::: Information supplied :::
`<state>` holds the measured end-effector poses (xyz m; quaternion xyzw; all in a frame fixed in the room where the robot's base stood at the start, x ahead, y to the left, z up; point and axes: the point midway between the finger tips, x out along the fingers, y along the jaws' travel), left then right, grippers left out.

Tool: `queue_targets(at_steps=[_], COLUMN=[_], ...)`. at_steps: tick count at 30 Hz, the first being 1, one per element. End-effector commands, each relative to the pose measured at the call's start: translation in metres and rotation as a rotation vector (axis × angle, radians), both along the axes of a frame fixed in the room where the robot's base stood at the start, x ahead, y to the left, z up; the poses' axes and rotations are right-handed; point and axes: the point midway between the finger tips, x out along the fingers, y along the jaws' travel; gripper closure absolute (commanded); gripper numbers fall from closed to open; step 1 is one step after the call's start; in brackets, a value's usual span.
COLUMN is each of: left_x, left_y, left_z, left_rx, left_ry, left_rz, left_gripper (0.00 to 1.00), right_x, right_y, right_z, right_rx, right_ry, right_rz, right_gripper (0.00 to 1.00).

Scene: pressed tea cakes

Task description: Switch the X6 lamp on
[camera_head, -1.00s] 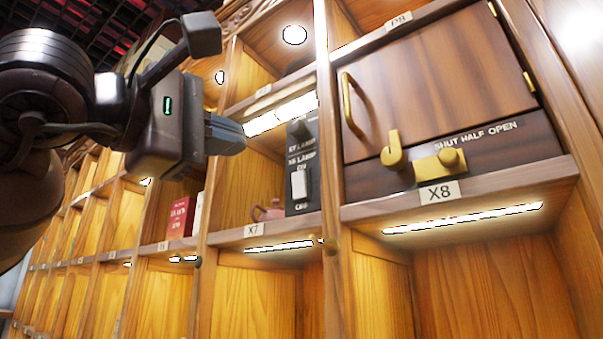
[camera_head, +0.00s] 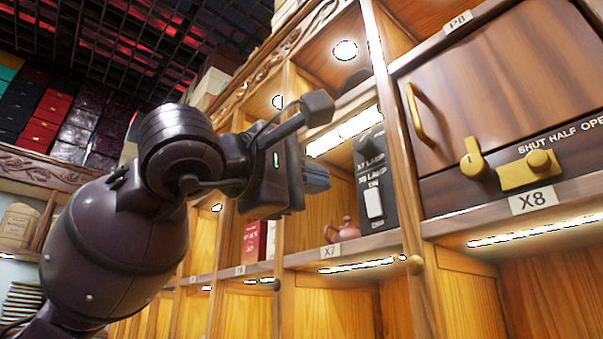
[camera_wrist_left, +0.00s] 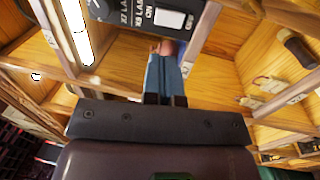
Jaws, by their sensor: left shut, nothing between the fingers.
:::
_Problem requirements_
Pick out, from the lines above, every one that contains the string "robot".

_Written response_
`<state>` holds the measured end-effector poses (xyz m; quaternion xyzw; all in a frame fixed in the room where the robot's base stood at the start, x ahead, y to the left, z up; point and axes: the point midway between the finger tips, x out along the fingers, y along the jaws' travel), left then right, grippers left out.
Tool: `queue_targets(at_steps=[_], COLUMN=[_], ...)`. at_steps: tick count at 30 Hz, the first being 1, one per element. End-effector commands, each relative to the pose measured at the call's start: translation in metres and rotation as a rotation vector (axis × angle, radians), both along the axes of a frame fixed in the room where the robot's base stood at the start, x ahead, y to the left, z up; the poses' axes and rotations are right-handed; point and axes: the point midway between the finger tips, x out along the fingers, y along the jaws' travel; gripper closure absolute (commanded); gripper numbers fall from closed to open; step 1 is one step after the call's start; in brackets, a value's usual span.

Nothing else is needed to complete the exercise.